Fazl Hanan, a resident of Lakki Marwat district, says his nephew fell into Taliban hands after his poverty-ridden father employed him at a roadside restaurant. “He disappeared from the place. It was said that he used to meet with a few local Taliban members frequently. He may have opted to join them.”

Districts such as Lakki Marwat, Bannu, Dera Ismail Khan and Tank are thick with insurgents. They took refuge in the adjacent Federally Administered Tribal Areas after being evicted by U.S.-led forces from Kabul towards the end of 2001.

“These districts are all grounds for recruiting local children, especially those in madrassas or who have part-time odd jobs,” Khan said.

“The Taliban took away my son from an automobile workshop in March 2011 by promising him a lucrative job,” Shaukat Ali, a vegetable vendor from Charsadda district, told IPS. “Three months later, he (the son) called to say he was in Waziristan.”

Jawad Ali, who was 18 then, was his only son. The boy had been supplementing the father’s income to feed his 12-member family.

“We were hoping that Jawad would return. But I was informed by a Taliban group that he blew himself up in Afghanistan. The Taliban congratulated me to say that Jawad had gone to paradise.” Shaukat Ali was told his son had died in a suicide attack on U.S. soldiers.

Boys recruited by the Taliban do manage sometimes to escape. On Jun. 1, 2009 about 20 teenage boys escaped from Taliban custody. “The Taliban kidnapped us from religious schools in Dera Ismail Khan and kept us in a massive mud-built compound in Waziristan where we were lectured by a long-bearded man,” Imran Ali, 15, one of the kidnapped boys who escaped, told IPS. 

But he said some boys were happy that they were getting food without doing any work.

“I was also happy, but one of the boys explained to us that we would ultimately die in suicide bombing or some other terror act. We waited for an opportune time and escaped.”

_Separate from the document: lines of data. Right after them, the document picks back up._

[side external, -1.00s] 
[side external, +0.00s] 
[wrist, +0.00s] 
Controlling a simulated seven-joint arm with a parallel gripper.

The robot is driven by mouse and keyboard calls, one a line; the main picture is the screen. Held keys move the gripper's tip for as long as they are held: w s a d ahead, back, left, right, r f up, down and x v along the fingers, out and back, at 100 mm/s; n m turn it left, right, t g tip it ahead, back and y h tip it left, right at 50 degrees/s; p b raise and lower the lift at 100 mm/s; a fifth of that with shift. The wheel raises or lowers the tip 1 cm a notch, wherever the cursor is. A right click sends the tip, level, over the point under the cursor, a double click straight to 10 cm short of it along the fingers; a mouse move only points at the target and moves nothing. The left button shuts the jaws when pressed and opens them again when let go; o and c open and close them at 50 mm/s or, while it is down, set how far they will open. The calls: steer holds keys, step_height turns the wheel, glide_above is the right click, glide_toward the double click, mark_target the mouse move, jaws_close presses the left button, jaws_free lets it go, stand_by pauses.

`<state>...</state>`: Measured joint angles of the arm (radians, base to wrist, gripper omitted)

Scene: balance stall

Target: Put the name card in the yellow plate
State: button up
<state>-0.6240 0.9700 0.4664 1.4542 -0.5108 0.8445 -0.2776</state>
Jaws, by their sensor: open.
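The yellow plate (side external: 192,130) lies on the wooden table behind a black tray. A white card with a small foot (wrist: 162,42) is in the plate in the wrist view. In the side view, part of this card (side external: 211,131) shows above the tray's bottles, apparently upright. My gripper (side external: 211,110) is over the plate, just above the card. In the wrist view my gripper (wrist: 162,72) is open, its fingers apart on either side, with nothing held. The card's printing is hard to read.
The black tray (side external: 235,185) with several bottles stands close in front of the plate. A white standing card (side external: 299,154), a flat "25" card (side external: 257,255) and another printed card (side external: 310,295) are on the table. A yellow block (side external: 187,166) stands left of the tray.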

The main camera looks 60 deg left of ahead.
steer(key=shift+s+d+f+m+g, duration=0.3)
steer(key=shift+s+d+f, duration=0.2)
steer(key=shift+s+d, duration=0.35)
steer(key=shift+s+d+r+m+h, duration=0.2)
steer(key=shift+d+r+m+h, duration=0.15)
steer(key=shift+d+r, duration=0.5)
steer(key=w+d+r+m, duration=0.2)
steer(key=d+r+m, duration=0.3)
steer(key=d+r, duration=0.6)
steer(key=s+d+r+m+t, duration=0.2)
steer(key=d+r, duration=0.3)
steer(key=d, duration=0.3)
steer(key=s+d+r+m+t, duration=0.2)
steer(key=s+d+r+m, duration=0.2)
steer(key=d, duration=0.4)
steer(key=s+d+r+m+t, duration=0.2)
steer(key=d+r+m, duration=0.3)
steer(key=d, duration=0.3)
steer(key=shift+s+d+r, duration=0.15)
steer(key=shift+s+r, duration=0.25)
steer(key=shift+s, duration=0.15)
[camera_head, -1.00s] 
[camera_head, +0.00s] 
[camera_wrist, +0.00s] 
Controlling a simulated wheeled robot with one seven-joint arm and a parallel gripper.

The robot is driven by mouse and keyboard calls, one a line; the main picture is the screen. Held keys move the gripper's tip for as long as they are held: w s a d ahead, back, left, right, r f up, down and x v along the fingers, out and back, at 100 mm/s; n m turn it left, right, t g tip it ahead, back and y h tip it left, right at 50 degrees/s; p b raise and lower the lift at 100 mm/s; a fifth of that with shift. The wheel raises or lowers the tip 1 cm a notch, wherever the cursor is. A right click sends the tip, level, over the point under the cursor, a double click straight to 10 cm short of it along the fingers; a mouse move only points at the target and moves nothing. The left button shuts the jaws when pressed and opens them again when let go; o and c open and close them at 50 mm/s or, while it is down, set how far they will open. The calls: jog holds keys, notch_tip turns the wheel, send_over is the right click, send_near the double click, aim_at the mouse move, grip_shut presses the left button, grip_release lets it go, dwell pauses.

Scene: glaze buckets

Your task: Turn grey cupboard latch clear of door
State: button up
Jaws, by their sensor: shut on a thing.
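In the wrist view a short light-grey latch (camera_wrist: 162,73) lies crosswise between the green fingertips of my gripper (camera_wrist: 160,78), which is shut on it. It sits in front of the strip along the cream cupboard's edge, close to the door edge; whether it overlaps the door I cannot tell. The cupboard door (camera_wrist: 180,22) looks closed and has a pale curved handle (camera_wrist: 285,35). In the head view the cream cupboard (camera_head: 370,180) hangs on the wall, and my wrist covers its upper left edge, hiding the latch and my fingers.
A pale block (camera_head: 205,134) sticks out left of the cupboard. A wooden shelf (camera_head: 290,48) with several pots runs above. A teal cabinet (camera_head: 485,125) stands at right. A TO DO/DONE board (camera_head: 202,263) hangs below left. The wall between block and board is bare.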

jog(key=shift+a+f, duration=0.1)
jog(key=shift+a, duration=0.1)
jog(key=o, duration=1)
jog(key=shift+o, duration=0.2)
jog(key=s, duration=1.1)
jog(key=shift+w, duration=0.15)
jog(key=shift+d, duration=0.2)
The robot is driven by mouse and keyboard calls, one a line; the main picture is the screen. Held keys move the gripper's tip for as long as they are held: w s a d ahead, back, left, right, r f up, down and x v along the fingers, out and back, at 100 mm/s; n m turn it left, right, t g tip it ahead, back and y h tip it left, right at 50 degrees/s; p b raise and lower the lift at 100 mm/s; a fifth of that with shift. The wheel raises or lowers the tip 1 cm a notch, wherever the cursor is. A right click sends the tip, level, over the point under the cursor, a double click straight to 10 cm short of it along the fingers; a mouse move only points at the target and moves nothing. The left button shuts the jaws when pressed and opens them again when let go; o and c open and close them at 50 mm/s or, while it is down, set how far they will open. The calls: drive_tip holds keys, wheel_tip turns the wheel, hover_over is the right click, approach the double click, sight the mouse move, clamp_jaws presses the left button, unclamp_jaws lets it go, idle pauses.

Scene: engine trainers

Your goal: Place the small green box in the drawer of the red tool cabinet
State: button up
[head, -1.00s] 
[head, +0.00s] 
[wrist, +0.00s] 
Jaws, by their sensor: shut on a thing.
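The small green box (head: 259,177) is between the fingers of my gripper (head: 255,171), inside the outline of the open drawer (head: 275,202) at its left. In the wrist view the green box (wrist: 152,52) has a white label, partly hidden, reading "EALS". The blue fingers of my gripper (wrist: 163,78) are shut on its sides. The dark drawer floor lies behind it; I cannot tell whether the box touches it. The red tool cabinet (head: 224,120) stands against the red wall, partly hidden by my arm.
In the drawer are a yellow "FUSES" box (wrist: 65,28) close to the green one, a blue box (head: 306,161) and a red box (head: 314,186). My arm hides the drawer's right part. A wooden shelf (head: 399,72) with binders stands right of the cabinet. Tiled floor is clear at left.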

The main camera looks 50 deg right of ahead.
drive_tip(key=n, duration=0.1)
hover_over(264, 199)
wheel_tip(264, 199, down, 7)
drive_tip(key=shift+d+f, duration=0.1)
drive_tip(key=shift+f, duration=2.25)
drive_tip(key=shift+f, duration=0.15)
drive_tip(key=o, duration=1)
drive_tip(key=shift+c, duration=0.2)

Many of the boys picked up are never heard from again. Abdur Rehman, 15, was taken away in 2006 from the Swat district of Khyber Pakhtunkhwa.

“Like 200 other boys who went missing in Swat, he is still untraced,” Muhammad Rehman, his father, a construction labourer, told IPS. “Since his disappearance, there is no clue. I don’t have resources to travel to Waziristan and locate him.”

Police officer Khan says that overall about 400 children recruited by the Taliban have been traced and arrested. “We have shifted them to internment centres where they are being de-radicalised. They are being given skills in tailoring, embroidery, carpentry, etc so they could start their business.”

Gul Muhammad, 19, is one of them. He was 14 when he went missing from Swat. In 2010, he was arrested from a Taliban training camp in Swat and sent to jail.

“I was shifted here from jail four months ago. I am learning tailoring and will start my business,” Muhammad, who was given a tailoring certificate in July at the interment centre, told IPS. “Now I am free from Taliban and will help my poor parents.”

But there are many poor where he came from. And that is where the Taliban look, and find.